El libro de Abdías pronuncia un juicio sobre los edomitas, un pueblo emparentado con los israelitas. Esaú, hermano de Jacob e hijo de Isaac, era su antepasado. Desde los días de Esaú, los edomitas habían alimentado un odio ardiente contra Israel. Habían sido enemigos de Israel desde que ambas naciones existían. Cuando el pueblo de Israel se dirigía a Canaán, se negaron a permitir que Israel marchara a través del país, y en tiempos de los reyes, los edomitas se rebelaron contra el gobierno de Judá.
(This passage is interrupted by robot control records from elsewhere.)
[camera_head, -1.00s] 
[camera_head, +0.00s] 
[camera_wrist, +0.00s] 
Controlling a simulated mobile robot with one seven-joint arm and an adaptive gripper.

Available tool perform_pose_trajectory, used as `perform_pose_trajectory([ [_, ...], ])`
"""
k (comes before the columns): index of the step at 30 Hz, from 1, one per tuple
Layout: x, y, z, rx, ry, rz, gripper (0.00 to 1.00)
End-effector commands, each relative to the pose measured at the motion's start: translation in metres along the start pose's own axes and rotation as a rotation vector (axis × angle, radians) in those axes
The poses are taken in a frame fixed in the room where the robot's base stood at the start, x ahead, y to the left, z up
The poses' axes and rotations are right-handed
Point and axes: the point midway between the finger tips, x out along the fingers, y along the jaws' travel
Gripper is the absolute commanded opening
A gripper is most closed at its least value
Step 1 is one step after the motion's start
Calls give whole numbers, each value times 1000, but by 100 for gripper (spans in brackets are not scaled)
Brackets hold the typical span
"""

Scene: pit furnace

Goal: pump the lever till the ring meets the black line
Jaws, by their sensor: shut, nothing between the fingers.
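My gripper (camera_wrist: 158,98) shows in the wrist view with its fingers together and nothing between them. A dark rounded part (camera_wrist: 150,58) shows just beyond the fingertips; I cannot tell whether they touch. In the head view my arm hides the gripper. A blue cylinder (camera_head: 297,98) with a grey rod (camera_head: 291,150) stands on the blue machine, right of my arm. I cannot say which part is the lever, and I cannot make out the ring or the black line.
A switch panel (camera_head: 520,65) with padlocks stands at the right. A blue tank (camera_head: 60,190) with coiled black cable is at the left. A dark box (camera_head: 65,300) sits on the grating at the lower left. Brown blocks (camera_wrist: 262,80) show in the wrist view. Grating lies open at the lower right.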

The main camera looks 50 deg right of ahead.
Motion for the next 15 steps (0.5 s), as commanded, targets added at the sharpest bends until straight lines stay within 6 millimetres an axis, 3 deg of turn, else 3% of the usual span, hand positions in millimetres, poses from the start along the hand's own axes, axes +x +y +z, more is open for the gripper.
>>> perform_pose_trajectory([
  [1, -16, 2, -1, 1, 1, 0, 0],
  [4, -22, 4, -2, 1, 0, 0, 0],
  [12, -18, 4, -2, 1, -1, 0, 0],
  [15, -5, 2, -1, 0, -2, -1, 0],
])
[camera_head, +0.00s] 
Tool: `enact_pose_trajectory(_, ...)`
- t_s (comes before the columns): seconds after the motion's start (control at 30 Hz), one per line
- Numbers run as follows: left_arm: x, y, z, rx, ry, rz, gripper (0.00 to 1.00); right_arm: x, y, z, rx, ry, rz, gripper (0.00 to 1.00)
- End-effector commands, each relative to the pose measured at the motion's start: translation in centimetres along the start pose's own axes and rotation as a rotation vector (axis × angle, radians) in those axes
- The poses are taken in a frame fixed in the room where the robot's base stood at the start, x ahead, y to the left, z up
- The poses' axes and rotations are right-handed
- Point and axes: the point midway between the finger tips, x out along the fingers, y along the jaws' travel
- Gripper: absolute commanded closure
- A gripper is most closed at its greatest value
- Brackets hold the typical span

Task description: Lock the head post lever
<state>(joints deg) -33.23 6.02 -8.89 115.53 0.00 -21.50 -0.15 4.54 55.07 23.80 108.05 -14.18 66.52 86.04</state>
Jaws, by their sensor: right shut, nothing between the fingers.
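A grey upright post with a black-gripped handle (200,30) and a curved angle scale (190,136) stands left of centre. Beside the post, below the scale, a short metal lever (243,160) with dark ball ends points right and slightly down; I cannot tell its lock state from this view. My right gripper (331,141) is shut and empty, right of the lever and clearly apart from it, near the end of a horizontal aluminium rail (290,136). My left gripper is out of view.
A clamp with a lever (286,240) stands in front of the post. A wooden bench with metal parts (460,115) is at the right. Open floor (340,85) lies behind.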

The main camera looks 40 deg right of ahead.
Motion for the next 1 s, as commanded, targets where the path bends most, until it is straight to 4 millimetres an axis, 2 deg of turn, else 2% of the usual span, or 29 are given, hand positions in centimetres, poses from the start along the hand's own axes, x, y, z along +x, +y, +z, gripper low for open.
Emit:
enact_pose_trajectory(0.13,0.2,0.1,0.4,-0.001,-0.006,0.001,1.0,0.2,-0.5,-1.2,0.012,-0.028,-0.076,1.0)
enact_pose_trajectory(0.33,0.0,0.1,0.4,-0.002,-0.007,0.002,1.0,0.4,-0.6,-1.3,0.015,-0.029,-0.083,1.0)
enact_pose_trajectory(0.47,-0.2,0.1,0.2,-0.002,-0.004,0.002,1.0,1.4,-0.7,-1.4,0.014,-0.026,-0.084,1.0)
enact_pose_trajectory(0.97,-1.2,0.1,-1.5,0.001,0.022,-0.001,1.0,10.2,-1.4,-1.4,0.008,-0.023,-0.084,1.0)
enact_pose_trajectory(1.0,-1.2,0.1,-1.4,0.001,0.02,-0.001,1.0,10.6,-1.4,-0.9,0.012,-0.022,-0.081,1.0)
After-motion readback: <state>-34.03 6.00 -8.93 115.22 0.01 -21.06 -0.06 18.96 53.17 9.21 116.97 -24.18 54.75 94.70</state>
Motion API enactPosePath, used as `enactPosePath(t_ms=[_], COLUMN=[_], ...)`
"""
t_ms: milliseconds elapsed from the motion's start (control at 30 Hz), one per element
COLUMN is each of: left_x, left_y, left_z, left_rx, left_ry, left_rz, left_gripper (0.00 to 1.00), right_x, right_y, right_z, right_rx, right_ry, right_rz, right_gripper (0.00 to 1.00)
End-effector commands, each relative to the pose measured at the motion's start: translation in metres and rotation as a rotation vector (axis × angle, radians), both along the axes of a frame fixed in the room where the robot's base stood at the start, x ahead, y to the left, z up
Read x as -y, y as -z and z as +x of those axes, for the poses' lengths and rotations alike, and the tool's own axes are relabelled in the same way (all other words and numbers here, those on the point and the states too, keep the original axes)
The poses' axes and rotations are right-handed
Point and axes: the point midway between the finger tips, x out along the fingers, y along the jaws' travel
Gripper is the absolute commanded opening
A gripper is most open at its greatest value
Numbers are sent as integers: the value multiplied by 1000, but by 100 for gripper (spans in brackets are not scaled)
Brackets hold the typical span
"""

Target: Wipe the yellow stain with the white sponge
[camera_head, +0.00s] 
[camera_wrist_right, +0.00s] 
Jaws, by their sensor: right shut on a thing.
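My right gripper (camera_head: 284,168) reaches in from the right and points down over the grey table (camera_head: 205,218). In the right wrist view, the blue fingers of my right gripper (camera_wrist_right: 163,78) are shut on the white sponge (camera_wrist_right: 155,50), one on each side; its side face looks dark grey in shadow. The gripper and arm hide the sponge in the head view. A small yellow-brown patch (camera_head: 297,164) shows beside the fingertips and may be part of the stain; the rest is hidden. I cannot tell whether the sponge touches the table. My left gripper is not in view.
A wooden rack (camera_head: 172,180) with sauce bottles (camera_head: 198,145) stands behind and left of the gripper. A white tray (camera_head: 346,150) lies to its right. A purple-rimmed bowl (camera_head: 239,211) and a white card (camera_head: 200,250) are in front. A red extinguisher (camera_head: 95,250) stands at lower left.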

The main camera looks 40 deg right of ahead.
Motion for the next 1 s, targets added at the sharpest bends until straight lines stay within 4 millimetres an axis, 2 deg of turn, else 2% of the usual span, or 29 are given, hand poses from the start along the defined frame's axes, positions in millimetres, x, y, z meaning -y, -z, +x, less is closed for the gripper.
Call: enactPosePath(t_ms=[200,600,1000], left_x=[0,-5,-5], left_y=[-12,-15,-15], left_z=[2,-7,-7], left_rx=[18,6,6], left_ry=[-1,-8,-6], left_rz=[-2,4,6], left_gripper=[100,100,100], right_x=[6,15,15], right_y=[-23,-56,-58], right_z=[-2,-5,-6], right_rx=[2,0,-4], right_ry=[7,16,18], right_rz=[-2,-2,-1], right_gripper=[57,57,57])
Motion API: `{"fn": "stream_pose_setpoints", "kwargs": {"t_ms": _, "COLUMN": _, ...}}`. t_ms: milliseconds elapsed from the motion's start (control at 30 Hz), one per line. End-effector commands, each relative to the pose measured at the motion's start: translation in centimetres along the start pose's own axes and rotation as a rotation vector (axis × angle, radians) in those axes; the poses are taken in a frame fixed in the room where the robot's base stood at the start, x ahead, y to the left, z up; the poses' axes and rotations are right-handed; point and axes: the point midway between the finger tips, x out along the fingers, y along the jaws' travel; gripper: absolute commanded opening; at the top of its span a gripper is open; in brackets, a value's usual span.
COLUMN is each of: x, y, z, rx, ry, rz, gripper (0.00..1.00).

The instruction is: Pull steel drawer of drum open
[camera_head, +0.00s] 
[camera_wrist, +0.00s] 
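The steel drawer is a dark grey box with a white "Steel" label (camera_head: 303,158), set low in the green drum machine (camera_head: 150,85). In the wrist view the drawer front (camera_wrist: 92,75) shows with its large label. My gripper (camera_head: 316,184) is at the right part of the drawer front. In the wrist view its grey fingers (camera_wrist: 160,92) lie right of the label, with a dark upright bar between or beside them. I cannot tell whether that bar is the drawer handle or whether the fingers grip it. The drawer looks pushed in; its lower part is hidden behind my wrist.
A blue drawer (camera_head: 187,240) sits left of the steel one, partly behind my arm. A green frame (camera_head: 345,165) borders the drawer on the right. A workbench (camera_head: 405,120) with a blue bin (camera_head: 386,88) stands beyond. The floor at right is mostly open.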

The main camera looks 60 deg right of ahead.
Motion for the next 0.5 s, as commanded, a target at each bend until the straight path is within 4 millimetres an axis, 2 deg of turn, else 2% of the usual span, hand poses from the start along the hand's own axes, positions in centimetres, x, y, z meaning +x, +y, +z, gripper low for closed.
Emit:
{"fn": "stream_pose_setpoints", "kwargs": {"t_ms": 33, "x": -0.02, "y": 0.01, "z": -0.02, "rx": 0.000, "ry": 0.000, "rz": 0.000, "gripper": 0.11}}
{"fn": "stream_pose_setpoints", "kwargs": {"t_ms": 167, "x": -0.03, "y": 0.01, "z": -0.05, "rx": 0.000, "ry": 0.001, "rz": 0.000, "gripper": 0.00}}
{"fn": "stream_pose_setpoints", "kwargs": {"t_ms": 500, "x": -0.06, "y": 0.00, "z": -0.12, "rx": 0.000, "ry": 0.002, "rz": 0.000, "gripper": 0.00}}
No cabía esperar amistad alguna entre estas dos naciones.
Con este intenso odio en mente, imagina cómo te sentirías al ver la capital de Judá, la ciudad de Jerusalén, siendo destruida y asaltada por los babilonios. Su mayor enemigo acababa de sufrir un golpe del que no podría recuperarse. Los edomitas solo podían esperar y ver como su enemigo estaba siendo arrasado. No tenían que hacer nada por ello. Estaban bebiendo y celebrando una fiesta porque, por fin, sus sentimientos de venganza estaban satisfechos (Abdías 1:16). Al final incluso participaron en el asalto de la ciudad. Robaron las riquezas de Jerusalén y capturaron a los fugitivos que huían para salvar sus vidas y los llevaron a los babilonios.
Pero Dios informa de la injusticia a Abdías (Abdías 1:1) y el profeta empieza a proclamar el juicio de Dios. Los edomitas habían olvidado que el pueblo de Judá era su familia. Era su hermano Jacob el que estaba siendo destruido. Les recuerda su historia. «¿Ven cómo empezó todo?» Le recuerda a Edom que no les corresponde juzgar. El Día del Señor había llegado a Judá, pero está cerca para todas las naciones (Abdías 1:15). Dios es el Juez y a Edom le corresponde cuidar de sus hermanos de sus enemigos.
«Habéis oído que se dijo: Amarás a tu prójimo y odiarás a tu enemigo. Pero yo os digo: Amad a vuestros enemigos y orad por los que os persiguen, para que seáis hijos de vuestro Padre que está en los cielos. Porque Él hace salir su sol sobre malos y buenos, y hace llover sobre justos e injustos. Porque si amáis a los que os aman, ¿qué recompensa tendréis? ¿Acaso no hacen lo mismo hasta los recaudadores de impuestos? Y si saludáis sólo a vuestros hermanos, ¿qué hacéis de más? ¿No hacen también lo mismo los gentiles? Sed, pues, vosotros perfectos, como vuestro Padre celestial es perfecto». (Mateo 5:43-48)
El deseo de Dios es que los edomitas amen a sus enemigos, pero eso habría sido un pensamiento extraño para ellos. El mensaje de Abdías probablemente los habría enfurecido. Para ellos, el juicio sobre Judá era merecido (y lo era), así que ¿por qué no podían alegrarse? Esto es algo que también es normal para nosotros. Miramos las noticias y pensamos: «Sería una gran noticia que Kim Jong Un estuviera muerto. Una potencia mundial malvada menos». Yo también pensé eso. Pero Dios es radical e incluso en esas situaciones, tenemos que amar y cuidar.
Es difícil de imaginar, pero es a lo que Dios nos llama. Amar a nuestros enemigos suena utópico, pero creo que está en las pequeñas cosas. Es no sentir celos si un colega consigue ese ascenso, darle el trozo de tarta más grande a tu hermana, ofrecerte a fregar los platos aunque esa persona te acabe de hacer daño. Es humillarte aunque tu «necesidad de venganza» te diga lo contrario. Es centrarse en cuidar de la otra persona en lugar de ser orgulloso y testarudo.